The brothers’ deportation apparently was part of President Donald Trump’s campaign to remove the 11 million immigrants living illegally in the United States. Trump has called it the biggest deportation effort in U.S. history.

The deportation campaign has become a hot-button issue, with supporters praising Trump for cracking down on a widespread, longtime problem and opponents asserting that many people like the two brothers are unjustly getting swept up in it.

Church backs return

The evangelical Christian church in Georgia where the boys were youth leaders has launched a campaign to bring them back to the United States. They are writing letters to immigration officials, raising funds to pay for legal expenses, and gathering signatures on a Change.org petition calling for the brothers to be brought home.

"These are just kids that didn’t have any say when they were brought over here, but they adopted America as their homeland. And right now, they’re in a country that’s completely strange to them," said Irving Membreno, the youth pastor at Monte Sinai church in Lawrenceville, Georgia.

"They're just young kids trying to achieve their goals, their dreams. And they should be where they have grown up," Membreno said.

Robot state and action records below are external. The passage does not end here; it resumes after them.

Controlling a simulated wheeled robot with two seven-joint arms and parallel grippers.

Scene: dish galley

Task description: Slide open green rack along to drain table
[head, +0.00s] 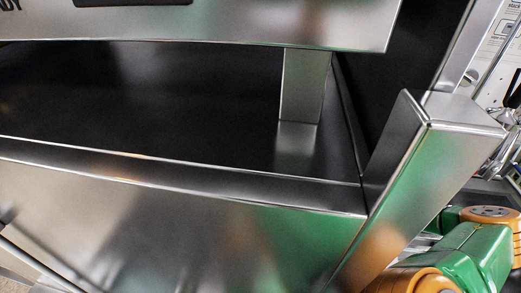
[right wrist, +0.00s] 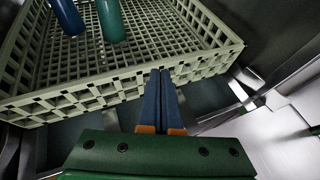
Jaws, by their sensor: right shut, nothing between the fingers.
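The pale green open rack (right wrist: 85,90) fills the upper left of the right wrist view. It has a latticed floor and walls. A blue cup-like item (right wrist: 66,16) and a green one (right wrist: 110,20) stand in it. My right gripper (right wrist: 160,74) is shut and empty, its blue fingertips close to the rack's near wall; I cannot tell if they touch it. The rack is not visible in the head view. No drain table can be made out for sure. My left gripper is in neither view.
In the head view a large steel machine with a dark opening (head: 150,100) and a steel post (head: 435,140) fills most of the picture. In the right wrist view a bright steel surface (right wrist: 275,140) lies at the lower right, with metal rails beside the rack.

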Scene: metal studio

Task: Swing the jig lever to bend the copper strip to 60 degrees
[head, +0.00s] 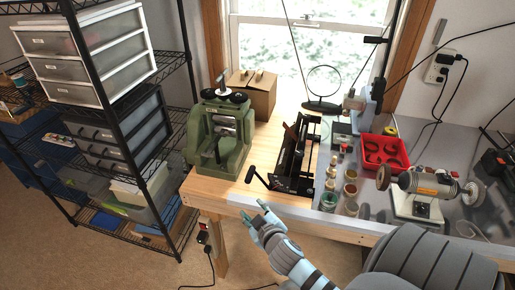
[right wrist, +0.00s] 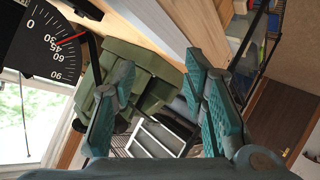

Barrett Psareas, vice president of the Nassau County Civic Association, generally backs Trump’s illegal immigration crackdown. He said the brothers’ case was complicated in part because it wasn’t their decision to come here.

"Give them a shot" at staying here, Psareas said, assuming they are otherwise law-abiding, productive people.

Juan Carlos Mendoza, the brothers’ legal guardian and a childhood friend of their mother's, is praying they can come back to his home in Central Islip. The brothers moved in last year because they thought they would have better job opportunities in New York and did not want to be a burden on their mother, who makes $28,000 a year working in a plastics factory.

Jose spent the year in Central Islip studying on his own to become a day trader on Wall Street or a financial planner. He also helped Mendoza around the house.

Josue traveled back and forth as he finished his high school studies in Georgia. He was hoping to give his mother his graduation diploma as a belated birthday present.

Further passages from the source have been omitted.